-- start --
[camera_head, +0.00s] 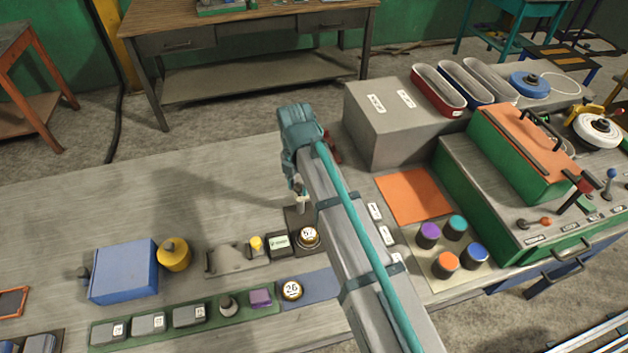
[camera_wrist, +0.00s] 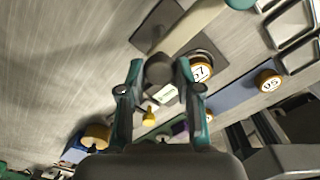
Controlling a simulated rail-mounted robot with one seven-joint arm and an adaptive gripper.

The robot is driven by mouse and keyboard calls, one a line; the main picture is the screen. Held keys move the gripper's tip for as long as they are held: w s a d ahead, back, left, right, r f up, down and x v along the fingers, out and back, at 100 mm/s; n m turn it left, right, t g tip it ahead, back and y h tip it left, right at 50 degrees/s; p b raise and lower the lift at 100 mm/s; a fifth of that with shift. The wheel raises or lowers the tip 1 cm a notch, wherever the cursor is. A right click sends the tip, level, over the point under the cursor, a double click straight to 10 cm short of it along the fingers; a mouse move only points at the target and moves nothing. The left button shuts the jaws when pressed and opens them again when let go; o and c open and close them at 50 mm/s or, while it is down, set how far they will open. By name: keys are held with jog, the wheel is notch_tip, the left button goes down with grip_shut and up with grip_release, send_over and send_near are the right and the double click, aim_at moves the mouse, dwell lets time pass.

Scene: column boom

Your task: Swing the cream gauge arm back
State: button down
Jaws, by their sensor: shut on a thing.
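The cream gauge arm (camera_wrist: 192,25) runs from the top of the wrist view down to a dark round knob (camera_wrist: 159,69) at its near end. My gripper (camera_wrist: 160,72) has its two teal fingers on either side of this knob and is shut on it. In the head view a short cream piece (camera_head: 302,203) shows just below my gripper (camera_head: 295,187); my own arm hides most of the rest. A dark square plate (camera_wrist: 150,30) lies under the cream arm. A round brass-rimmed dial marked 67 (camera_head: 308,236) sits beside it and also shows in the wrist view (camera_wrist: 202,72).
A second dial (camera_head: 291,290) stands on a blue plate (camera_head: 321,284) nearer the front. A yellow knob (camera_head: 256,243), a blue box (camera_head: 124,271) and a grey block (camera_head: 385,130) stand around. The bench left of my gripper is clear.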

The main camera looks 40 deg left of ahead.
-- end --
[PROBLEM REQUIREMENTS] Transcribe word for word the lines from the one holding "State: button down" to the last line of the listing above, inclusive.

[SOLUTION]
State: button down
Jaws, by their sensor: shut on a thing.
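The cream gauge arm (camera_wrist: 192,25) runs from the top of the wrist view down to a dark round knob (camera_wrist: 159,69) at its near end. My gripper (camera_wrist: 160,72) has its two teal fingers on either side of this knob and is shut on it. In the head view a short cream piece (camera_head: 302,203) shows just below my gripper (camera_head: 295,187); my own arm hides most of the rest. A dark square plate (camera_wrist: 150,30) lies under the cream arm. A round brass-rimmed dial marked 67 (camera_head: 308,236) sits beside it and also shows in the wrist view (camera_wrist: 202,72).
A second dial (camera_head: 291,290) stands on a blue plate (camera_head: 321,284) nearer the front. A yellow knob (camera_head: 256,243), a blue box (camera_head: 124,271) and a grey block (camera_head: 385,130) stand around. The bench left of my gripper is clear.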

The main camera looks 40 deg left of ahead.

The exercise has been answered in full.